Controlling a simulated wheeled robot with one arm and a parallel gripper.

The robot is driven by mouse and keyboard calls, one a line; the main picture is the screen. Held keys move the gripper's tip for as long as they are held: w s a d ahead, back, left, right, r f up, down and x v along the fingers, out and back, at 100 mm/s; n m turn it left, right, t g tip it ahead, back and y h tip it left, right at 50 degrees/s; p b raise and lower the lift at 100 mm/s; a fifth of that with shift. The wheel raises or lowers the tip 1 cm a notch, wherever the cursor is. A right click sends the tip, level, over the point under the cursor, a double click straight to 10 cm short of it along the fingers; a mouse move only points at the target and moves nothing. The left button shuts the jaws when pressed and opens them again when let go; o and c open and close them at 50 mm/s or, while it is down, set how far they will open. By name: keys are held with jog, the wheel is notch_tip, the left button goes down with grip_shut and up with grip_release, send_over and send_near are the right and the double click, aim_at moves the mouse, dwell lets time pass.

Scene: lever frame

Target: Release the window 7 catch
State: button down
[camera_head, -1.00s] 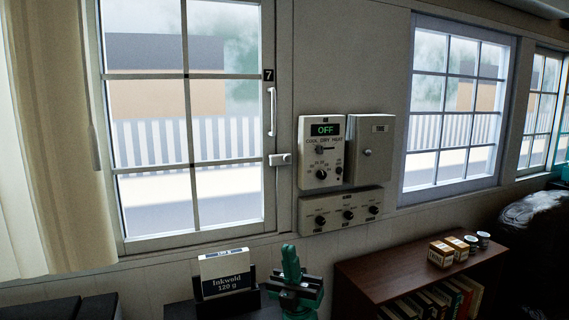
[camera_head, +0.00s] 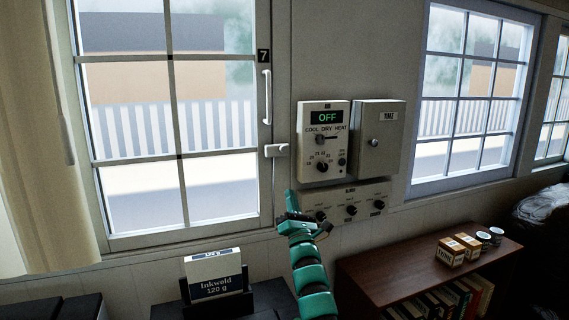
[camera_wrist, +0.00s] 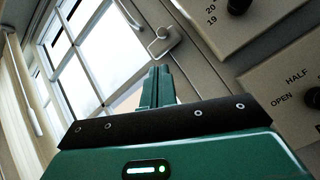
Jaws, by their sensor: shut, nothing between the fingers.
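Window 7 (camera_head: 170,155) is at the left in the head view, with a black 7 label (camera_head: 263,56) on its right frame. A white vertical handle (camera_head: 267,97) is below the label. The small white catch (camera_head: 277,150) sits below the handle at the frame's right edge and looks horizontal. In the wrist view the catch (camera_wrist: 162,41) is just beyond my fingertips. My green gripper (camera_head: 291,195) is below and slightly right of the catch, apart from it, pointing up. In the wrist view its fingers (camera_wrist: 159,72) are together and empty.
Close right of the catch are a control box (camera_head: 322,140) reading OFF, a TIME box (camera_head: 379,138) and a lower knob panel (camera_head: 349,206). A boxed item marked Inkwold (camera_head: 215,278) stands below the window. A brown bookshelf (camera_head: 400,265) is at lower right.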

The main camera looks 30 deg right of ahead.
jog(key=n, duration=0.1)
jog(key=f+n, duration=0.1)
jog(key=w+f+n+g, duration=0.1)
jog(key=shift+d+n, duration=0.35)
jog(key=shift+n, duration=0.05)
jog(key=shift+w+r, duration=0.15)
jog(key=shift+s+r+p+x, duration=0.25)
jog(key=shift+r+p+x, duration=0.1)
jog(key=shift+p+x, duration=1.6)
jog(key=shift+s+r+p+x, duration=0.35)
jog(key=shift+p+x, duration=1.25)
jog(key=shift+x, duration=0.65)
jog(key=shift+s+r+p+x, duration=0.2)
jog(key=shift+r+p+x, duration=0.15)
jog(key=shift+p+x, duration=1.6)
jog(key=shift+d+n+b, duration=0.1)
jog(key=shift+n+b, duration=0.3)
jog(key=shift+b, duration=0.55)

....

# TASK PROMPT:
Restate the data above word for word. Do not include the images.

# RESPONSE FOR THIS EXERCISE:
Controlling a simulated wheeled robot with one arm and a parallel gripper.

The robot is driven by mouse and keyboard calls, one a line; the main picture is the screen. Held keys move the gripper's tip for as long as they are held: w s a d ahead, back, left, right, r f up, down and x v along the fingers, out and back, at 100 mm/s; n m turn it left, right, t g tip it ahead, back and y h tip it left, right at 50 degrees/s; p b raise and lower the lift at 100 mm/s; a fifth of that with shift. The wheel raises or lowers the tip 1 cm a notch, wherever the cursor is. A right click sends the tip, level, over the point under the cursor, a double click straight to 10 cm short of it along the fingers; a mouse move only points at the target and moves nothing. The left button shuts the jaws when pressed and opens them again when let go; o and c open and close them at 50 mm/s or, while it is down, set how far they will open. By name: keys are held with jog, the wheel is notch_tip, the left button goes down with grip_shut and up with grip_release, send_over and send_near are the right and the double click, aim_at moves the mouse, dwell lets time pass.

Scene: lever frame

Target: Release the window 7 catch
State: button down
[camera_head, -1.00s] 
[camera_head, +0.00s] 
[camera_wrist, +0.00s] 
Jaws, by their sensor: shut, nothing between the fingers.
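Window 7 (camera_head: 170,155) is at the left in the head view, with a black 7 label (camera_head: 263,56) on its right frame. A white vertical handle (camera_head: 267,97) is below the label. The small white catch (camera_head: 277,150) sits below the handle at the frame's right edge and looks horizontal. In the wrist view the catch (camera_wrist: 162,41) is just beyond my fingertips. My green gripper (camera_head: 291,195) is below and slightly right of the catch, apart from it, pointing up. In the wrist view its fingers (camera_wrist: 159,72) are together and empty.
Close right of the catch are a control box (camera_head: 322,140) reading OFF, a TIME box (camera_head: 379,138) and a lower knob panel (camera_head: 349,206). A boxed item marked Inkwold (camera_head: 215,278) stands below the window. A brown bookshelf (camera_head: 400,265) is at lower right.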

The main camera looks 30 deg right of ahead.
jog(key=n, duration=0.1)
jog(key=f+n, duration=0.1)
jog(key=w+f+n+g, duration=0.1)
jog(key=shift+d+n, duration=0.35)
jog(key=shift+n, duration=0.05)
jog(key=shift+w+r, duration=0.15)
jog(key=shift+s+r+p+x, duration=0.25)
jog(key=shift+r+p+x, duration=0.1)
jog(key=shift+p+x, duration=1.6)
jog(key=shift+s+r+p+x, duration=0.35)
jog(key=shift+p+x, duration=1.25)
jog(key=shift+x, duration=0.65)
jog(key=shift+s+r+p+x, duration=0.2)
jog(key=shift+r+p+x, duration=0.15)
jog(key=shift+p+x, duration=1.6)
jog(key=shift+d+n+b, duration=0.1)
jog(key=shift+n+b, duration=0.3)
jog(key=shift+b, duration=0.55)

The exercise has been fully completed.